§ OBJECTIVE:
Return, word for word, the lines from the line holding "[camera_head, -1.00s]" through the line holding "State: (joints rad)". Include both end lines and no others.

-------- AVAILABLE DATA

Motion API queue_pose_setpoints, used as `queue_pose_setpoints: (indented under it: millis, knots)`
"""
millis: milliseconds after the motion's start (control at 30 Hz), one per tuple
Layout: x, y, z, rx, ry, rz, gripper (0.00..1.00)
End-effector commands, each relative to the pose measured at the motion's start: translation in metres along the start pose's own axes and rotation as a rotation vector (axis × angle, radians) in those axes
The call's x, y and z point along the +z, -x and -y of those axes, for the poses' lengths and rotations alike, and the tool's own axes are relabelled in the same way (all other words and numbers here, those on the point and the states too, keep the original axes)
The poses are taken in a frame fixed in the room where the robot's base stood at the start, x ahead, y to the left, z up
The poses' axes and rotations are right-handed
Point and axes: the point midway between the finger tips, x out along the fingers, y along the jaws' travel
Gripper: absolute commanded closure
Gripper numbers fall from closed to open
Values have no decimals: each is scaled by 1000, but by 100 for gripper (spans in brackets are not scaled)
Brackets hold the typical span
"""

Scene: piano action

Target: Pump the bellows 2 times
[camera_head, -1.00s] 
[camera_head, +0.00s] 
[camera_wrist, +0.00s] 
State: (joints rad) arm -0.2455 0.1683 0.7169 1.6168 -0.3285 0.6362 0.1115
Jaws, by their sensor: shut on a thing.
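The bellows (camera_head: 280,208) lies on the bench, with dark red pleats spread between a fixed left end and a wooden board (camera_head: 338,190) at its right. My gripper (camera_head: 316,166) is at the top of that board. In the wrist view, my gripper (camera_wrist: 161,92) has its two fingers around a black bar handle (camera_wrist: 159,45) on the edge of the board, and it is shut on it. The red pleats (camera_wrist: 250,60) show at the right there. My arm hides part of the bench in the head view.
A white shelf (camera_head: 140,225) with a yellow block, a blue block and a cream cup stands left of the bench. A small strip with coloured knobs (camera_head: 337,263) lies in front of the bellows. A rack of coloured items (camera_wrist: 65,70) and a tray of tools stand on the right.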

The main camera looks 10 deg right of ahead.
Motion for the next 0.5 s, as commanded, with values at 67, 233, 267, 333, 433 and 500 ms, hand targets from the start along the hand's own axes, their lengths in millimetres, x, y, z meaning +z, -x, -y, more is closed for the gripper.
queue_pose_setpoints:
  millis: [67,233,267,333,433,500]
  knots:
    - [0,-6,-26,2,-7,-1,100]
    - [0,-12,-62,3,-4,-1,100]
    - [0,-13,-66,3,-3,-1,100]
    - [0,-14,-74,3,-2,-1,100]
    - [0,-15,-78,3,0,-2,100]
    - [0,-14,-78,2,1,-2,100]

----------------

§ COMPLETED TASK:
[camera_head, -1.00s] 
[camera_head, +0.00s] 
[camera_wrist, +0.00s] 
State: (joints rad) arm -0.2455 0.1683 0.7169 1.6168 -0.3285 0.6362 0.1115

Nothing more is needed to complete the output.